How to spot America’s most gifted students. A new study has found that referral programs for gifted children discriminate systematically against poor and ethnic-minority kids—but, reports Max Nisen, that’s easily fixable. And Kate Groetzinger examines universities’ attempts to retain the students who are so bright that they prefer to start companies than finish their degrees.
Farewell to the fitting room. Marc Bain looks at the various companies working on technologies that scan your body, create a 3D model of it, and then match it against the stored measurements of thousands of items of clothing. Soon, you won’t even need to leave your home to get the perfect fit, first time, every time.
Five things elsewhere that made us smarter
Obscenity’s caped crusader. Edward Docx in the Guardian profiles Myles Jackman, a British lawyer of Rabelaisian proportions and tastes, who wears Batman socks and t-shirts, “drinks espressos… with the appalled expression of a man repeatedly confounded by the minuscule size of the shots,” and campaigns for the ultimate repeal of all obscenity laws. A terrific portrait of an extraordinary character.
Pennsylvania’s littlest newshound.
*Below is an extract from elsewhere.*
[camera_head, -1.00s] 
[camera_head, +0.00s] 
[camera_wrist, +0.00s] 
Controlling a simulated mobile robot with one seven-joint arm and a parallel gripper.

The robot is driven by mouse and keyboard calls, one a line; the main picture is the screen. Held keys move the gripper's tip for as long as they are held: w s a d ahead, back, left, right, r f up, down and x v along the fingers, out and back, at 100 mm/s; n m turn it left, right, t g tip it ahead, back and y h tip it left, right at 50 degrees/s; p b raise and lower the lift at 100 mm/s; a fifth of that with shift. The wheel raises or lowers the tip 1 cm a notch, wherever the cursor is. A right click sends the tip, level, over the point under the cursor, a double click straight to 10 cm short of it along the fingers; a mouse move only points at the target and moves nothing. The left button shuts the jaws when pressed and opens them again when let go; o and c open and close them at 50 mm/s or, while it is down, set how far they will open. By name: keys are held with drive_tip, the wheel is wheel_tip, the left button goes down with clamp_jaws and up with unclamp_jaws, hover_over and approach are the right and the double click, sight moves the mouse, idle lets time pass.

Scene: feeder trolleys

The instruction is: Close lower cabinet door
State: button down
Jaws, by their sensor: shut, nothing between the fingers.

Hilde Lysiak is the chief and only reporter of her small town’s monthly newspaper. It has hundreds of subscribers. Advertisers are starting to take an interest. And she’s eight years old. Joe Pompeo in the Columbia Journalism Review has a heartwarming little tale about how local journalism isn’t quite dead yet.
Sentence structure was modified while facts was lost. Vijith Assar in McSweeney’s takes a simple, straightforward sentence and, by means of “exonerative” grammar, dismantles it step by step into a meaningless mush, in one of the most brilliant and acerbic critiques we’ve seen of how official jargon destroys clarity, agency, and ultimately truth.
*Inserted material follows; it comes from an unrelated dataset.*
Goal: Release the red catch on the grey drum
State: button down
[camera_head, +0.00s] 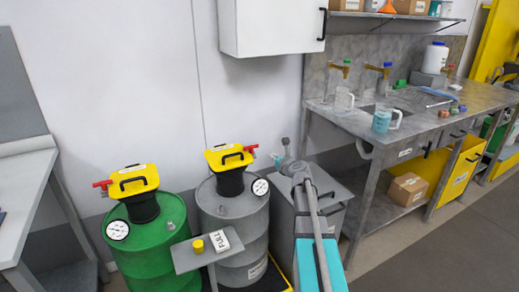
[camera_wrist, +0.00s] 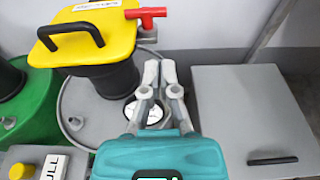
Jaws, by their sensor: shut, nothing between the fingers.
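The grey drum (camera_head: 241,215) stands right of a green drum (camera_head: 160,250) in the head view. A yellow-topped agitator head (camera_head: 229,157) with a black handle sits on it. The red catch (camera_head: 250,148) sticks out from the right side of that head. In the wrist view the red catch (camera_wrist: 147,16) is a T-shaped piece at the yellow cover's right edge. My gripper (camera_wrist: 161,72) is shut and empty, below and slightly right of the catch in that view, with no contact visible. In the head view its small teal end (camera_head: 276,158) is right of the catch, partly hidden by my wrist.
A grey cabinet (camera_wrist: 245,125) stands right of the drum. A small grey stand (camera_head: 190,260) with a yellow button (camera_head: 198,246) and a "FULL" sign is in front of the drums. A white wall cupboard (camera_head: 270,28) hangs above. A workbench (camera_head: 440,115) is at right.

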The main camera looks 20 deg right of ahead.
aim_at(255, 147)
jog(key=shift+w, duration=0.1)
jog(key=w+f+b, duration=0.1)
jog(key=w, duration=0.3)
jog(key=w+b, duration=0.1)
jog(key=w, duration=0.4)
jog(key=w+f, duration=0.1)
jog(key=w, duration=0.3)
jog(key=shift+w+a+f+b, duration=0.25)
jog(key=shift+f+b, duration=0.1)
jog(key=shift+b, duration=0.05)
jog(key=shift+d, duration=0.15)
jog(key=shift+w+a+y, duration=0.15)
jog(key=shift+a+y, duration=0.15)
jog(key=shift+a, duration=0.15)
Where the bodies are no longer buried. Around the world, global warming is bringing to light the bodies of climbers lost for decades in glaciers and mountain crevasses—as well as much older artifacts. Imogen Foulkes for the BBC on the emerging science of glacial archaeology.
The rise of American victimhood culture. An influential recent sociology paper argued that the US is moving from “honor culture” (when someone insults you, you fight them) to “dignity culture” (you ignore them) to “victimhood culture” (you kick up a stink and involve everyone else). Conor Friedersdorf ponders the implications—and some caveats—in the Atlantic. (Jonathan Haidt, co-author of The Coddling of the American Mind, has more detailed thoughts on his own blog).